How the Detroit Lions Can Stymy Drew Brees, New Orleans Saints with 3-3-5 Nickel

Ty Schalter@tyschalterNFL National Lead WriterDecember 1, 2011

NEW ORLEANS - SEPTEMBER 13:  Quarterback Drew Brees #9 of the New Orleans Saints throws a pass against the Detroit Lions at the Louisiana Superdome on September 13, 2009 in New Orleans, Louisiana.  (Photo by Chris Graythen/Getty Images)
Chris Graythen/Getty Images

With the suspension of Ndamukong Suh, the Detroit Lions are down one starting interior lineman. With injuries to Louis Delmas, Chris Houston and Brandon McDonald, the Lions may be down two starters and one contributor in the secondary. Now, they face the No. 1 passing offense in the NFL: Drew Brees and the New Orleans Saints.

How can the Lions hope to slow down the lightning-fast Saints without their best interior pass rusher and a banged-up secondary? The answer may lie in a specialty package the Lions employed against the Green Bay Packers: the 3-3-5 nickel.


Here's how it looks:

The four square boxes are the three nickel cornerbacks, along with safety Amari Spievey. They're playing tight man-to-man coverage on the three Packers wideouts, as well as tight end Jermichael Finley. Safety Louis Delmas is playing one high zone, lined up deep off camera.

Kyle Vanden Bosch stays put at right defensive end, but 330-pound Sammie Hill is in at nose tackle. Ndamukong Suh is playing left defensive end. Behind them are the Lions' base linebackers: MLB Stephen Tulloch, and OLBs DeAndre Levy and Justin Durant.

The down and distance here is 3rd-and-3, so the Lions are trying to force a quick incompletion. Let's watch what happens:

The Lions blitz all three linebackers, bringing a total of six rushers. The Packers send Finley out but keep RB John Kuhn in to block, for a total of six blockers. The Packers do establish a pocket, but QB Aaron Rodgers knows he doesn't have all day. He throws the short out to Greg Jennings, and the tight coverage forces him to lead Jennings to the sideline rather than hit him in stride. A good follow-up by CB Eric Wright prevents the first down.

This is a very aggressive play call, but it's perfect for the situation, and would be effective against the Saints' many multi-WR sets.

In different situations, the Lions could blitz two, one or none; this would allow for a variety of zone and man-coverage packages. Defensive coordinator Gunther Cunningham could also do some clever stuff with safety and zone blitzes. By platooning Durant (an outstanding run stopper) with Bobby Carpenter (much better in coverage), the Lions could further tailor this package to suit non-nickel situations.

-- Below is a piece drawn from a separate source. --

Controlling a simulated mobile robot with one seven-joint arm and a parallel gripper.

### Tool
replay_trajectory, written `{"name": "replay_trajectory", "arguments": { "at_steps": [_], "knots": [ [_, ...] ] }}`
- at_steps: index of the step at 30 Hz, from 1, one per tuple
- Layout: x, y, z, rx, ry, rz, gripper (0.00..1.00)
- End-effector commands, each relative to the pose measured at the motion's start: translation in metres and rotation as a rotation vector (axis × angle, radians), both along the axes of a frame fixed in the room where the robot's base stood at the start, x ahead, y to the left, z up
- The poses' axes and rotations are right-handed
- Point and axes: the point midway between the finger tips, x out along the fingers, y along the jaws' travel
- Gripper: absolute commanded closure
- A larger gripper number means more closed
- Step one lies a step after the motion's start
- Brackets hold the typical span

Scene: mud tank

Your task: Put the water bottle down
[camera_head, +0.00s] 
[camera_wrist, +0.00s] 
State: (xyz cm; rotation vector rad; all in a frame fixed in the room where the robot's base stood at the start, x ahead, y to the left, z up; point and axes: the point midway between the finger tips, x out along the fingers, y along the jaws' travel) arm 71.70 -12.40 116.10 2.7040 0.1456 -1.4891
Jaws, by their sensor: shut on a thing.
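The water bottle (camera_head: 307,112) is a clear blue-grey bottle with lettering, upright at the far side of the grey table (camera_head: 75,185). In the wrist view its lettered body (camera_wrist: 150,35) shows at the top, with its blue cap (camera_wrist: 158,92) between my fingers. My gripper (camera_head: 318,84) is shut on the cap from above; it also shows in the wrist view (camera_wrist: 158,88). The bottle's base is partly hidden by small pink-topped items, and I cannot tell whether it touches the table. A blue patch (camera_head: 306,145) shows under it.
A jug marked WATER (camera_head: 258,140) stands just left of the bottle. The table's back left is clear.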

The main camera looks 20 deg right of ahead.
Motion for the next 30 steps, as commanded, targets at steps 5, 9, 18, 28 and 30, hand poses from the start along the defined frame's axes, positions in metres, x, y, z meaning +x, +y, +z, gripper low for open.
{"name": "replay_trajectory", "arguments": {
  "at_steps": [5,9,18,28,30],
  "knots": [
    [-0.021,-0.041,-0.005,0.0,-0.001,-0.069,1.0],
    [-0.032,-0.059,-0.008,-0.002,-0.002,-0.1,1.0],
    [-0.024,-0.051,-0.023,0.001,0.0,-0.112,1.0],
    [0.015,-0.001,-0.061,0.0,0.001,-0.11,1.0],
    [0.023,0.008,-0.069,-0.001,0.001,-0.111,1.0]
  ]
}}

The onus would be on the defensive line to continue to bring pressure and maintain outside run containment, but the Lions' depth will help them there. Sammie Hill and Corey Williams could platoon at the two-gap nose tackle spot, with DTs Nick Fairley and Andre Fluellen at left end. Vanden Bosch and Cliff Avril could platoon at RDE, though asking Avril to fill two run lanes might be asking too much.

Running the 3-3-5 for 40 or 50 snaps would give Brees time to figure out the looks and attack the deep coverage, especially if the Lions need to blitz two or more players to get pressure.

But, if the Lions are to have a chance, they'll need to avoid what happened the last time they went to the Superdome at all costs: two Saints touchdowns in the first few minutes, leading to a 47-25 blowout. Running a lot of 3-3-5 early, with a lot of blitzing and confusion, could keep the Saints off-balance enough to give Matthew Stafford—and the Lions—a chance.